1.1.2 Faktor-faktor penyebab longsor dan banjir
bandang di kawasan sub DAS Kali Putih
Naryanto et al. (2007), menyatakan
bahwa terjadinya gerakan tanah (longsor) dan banjir bandang di Kabupaten
disebabkan oleh faktor-faktor berikut:
1) Faktor Geologi
a)
Daerah bencana (di bagian hulu)
memiliki kelerengan yang agak curam sampai dengan sangat curam (8-55°/15–40%),
sedangkan di bagian hilir (kawasan perladangan, pertanian dan permukiman) kelerengannya
agak miring sampai dengan miring (2-8°/ 2–15 %). Dengan demikian daerah hulu
merupakan daerah yang rentan longsor.
b)
Daerah bencana tersusun oleh batuan
vulkanik tua yang tingkat konsolidasinya relatif rendah, di bagian hulu
ketebalan tanah pelapukannya mencapai lebih dari 10 m.
c)
Lapisan tanah pelapukan mudah jenuh
air jika terkena hujan, menjadi plastis/ lembek, yang akhirnya mudah longsor.
d)
Pada lereng curam-sangat curam, masih
dijumpai areal perkebunan dengan jenis tanaman kopi dan kakao (perakaran
pendek).
2) Faktor Peruntukan Lahan, yaitu adanya ketidaksesuaian pemanfatan lahan baik
di kawasan lindung, meliputi hutan lindung, areal cadangan hutan perkebunan dan
lahan milik masyarakat yang mempunyai kelerengan di atas 40%, maupun kawasan
budidaya meliputi areal perkebunan, hutan produksi dan lahan milik masyarakat;
3) Faktor iklim, curah hujan pada tanggal 31 Desember 2005 yang di atas
normal, yaitu 178 mm/hari dari curah hujan normal 32 mm/hari, mengakibatkan
infiltrasi air hujan ke dalam lereng relatif besar. Dengan kondisi tersebut,
lereng menjadi kritis, sehingga terjadi gerakan tanah/longsor.
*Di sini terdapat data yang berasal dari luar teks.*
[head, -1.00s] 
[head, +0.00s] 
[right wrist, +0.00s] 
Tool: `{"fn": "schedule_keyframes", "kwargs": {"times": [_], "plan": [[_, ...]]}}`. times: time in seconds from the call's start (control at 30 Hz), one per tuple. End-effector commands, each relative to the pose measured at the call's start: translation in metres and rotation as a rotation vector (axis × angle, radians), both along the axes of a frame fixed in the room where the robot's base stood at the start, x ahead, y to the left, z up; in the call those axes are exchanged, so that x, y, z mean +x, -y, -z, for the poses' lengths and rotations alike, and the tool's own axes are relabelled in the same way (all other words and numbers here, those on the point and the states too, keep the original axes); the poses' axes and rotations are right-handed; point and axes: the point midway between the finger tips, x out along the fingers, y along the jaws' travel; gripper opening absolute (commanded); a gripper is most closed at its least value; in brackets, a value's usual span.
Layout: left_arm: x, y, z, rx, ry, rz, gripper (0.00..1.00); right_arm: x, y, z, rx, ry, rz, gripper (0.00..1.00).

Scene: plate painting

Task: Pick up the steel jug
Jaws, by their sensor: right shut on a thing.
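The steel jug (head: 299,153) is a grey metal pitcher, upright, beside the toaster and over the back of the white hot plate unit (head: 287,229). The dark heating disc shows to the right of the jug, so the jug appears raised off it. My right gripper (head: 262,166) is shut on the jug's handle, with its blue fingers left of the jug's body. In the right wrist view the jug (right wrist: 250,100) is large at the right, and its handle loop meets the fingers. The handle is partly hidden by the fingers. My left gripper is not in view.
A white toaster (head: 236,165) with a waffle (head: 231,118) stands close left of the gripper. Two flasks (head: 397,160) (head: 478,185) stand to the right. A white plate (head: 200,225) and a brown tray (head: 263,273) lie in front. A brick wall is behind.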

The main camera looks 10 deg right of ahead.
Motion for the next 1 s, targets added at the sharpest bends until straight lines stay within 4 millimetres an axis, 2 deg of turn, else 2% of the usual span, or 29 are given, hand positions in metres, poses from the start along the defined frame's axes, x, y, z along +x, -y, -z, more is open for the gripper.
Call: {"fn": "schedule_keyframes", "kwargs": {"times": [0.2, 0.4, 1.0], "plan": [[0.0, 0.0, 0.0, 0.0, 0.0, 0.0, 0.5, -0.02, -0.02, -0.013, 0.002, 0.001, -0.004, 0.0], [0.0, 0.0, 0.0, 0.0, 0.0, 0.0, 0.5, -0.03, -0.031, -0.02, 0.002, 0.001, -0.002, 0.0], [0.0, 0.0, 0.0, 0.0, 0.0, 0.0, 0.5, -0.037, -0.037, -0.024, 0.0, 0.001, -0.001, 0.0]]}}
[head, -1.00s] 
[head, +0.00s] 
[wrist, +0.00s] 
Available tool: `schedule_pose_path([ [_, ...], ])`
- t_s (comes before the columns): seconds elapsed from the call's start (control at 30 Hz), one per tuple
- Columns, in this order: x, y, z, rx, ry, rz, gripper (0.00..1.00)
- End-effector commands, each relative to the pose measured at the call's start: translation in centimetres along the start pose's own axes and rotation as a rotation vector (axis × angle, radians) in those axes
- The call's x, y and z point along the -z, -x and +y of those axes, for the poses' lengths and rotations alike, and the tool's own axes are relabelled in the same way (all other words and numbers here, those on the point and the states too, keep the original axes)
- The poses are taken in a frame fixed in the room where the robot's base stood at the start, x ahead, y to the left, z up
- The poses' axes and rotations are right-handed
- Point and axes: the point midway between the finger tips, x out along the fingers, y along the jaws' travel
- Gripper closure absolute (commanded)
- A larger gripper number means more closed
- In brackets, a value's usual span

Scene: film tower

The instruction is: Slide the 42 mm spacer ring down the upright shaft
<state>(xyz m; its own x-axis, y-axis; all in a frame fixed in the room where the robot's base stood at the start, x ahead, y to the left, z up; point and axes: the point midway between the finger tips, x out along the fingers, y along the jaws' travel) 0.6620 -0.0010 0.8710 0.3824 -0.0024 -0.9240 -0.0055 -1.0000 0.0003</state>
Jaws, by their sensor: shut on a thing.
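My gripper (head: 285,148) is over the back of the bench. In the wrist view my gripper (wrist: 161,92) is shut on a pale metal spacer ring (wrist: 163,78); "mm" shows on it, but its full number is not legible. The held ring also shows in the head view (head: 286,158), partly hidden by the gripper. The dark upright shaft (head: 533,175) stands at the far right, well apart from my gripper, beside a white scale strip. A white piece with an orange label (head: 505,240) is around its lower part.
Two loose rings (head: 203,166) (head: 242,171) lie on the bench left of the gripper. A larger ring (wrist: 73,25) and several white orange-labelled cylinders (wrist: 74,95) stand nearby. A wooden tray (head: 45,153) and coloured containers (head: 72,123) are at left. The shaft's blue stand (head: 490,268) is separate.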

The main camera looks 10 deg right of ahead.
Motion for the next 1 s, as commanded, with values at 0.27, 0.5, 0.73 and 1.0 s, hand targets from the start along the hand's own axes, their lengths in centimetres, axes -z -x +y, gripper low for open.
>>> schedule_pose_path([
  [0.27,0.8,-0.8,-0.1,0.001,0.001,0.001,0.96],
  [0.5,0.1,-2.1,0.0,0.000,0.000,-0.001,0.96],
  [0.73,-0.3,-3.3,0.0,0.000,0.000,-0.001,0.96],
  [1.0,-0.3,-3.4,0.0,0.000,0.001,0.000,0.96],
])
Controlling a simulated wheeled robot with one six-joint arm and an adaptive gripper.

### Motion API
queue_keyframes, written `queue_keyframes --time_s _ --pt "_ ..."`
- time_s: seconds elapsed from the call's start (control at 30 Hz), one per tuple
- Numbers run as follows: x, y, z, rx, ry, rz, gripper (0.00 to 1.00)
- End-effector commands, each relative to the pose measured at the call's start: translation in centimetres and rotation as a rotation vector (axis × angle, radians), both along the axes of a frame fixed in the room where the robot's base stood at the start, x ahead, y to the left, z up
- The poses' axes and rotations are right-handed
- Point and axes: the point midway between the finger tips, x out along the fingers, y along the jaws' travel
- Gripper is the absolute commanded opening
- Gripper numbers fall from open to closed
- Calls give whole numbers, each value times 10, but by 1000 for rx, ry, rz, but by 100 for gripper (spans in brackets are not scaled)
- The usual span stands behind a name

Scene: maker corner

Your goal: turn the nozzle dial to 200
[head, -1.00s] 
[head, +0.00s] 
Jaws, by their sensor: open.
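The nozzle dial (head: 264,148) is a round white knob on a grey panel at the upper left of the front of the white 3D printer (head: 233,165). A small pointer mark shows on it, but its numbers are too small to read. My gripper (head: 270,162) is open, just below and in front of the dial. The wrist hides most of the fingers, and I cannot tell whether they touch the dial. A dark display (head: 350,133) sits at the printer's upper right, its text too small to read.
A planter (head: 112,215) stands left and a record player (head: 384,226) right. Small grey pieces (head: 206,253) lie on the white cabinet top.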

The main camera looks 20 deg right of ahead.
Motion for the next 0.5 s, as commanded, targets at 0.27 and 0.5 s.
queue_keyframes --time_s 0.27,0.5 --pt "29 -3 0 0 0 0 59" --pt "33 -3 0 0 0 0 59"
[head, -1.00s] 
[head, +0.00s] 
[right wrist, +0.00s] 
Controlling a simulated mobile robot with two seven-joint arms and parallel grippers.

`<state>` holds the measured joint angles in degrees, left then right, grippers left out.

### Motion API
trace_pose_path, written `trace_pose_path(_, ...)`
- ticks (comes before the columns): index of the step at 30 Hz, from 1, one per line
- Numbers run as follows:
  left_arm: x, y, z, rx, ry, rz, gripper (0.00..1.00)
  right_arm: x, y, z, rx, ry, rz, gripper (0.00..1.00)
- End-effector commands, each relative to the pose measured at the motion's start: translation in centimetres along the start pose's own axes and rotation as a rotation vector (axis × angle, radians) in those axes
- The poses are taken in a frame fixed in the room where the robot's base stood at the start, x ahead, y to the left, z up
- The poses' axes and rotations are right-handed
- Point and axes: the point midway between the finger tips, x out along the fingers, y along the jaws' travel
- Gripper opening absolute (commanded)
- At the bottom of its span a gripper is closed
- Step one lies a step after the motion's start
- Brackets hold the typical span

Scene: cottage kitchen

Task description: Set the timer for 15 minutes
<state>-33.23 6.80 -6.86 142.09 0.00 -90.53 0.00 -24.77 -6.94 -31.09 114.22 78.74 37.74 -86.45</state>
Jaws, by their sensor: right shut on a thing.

Longsoran-longsoran tersebut meluncur ke bawah dan berhenti di dasar lembah
yang sempit, dimana pada dasar lembah tersebut terdapat alur sungai. Oleh
karena itu, alur sungai terbendung oleh material longsoran, sehingga terjadi
akumulasi air dalam jumlah besar. Pembendungan tersebut suatu saat tidak mampu
lagi menahan tekanan air dan jebol, maka terjadilah banjir bandang.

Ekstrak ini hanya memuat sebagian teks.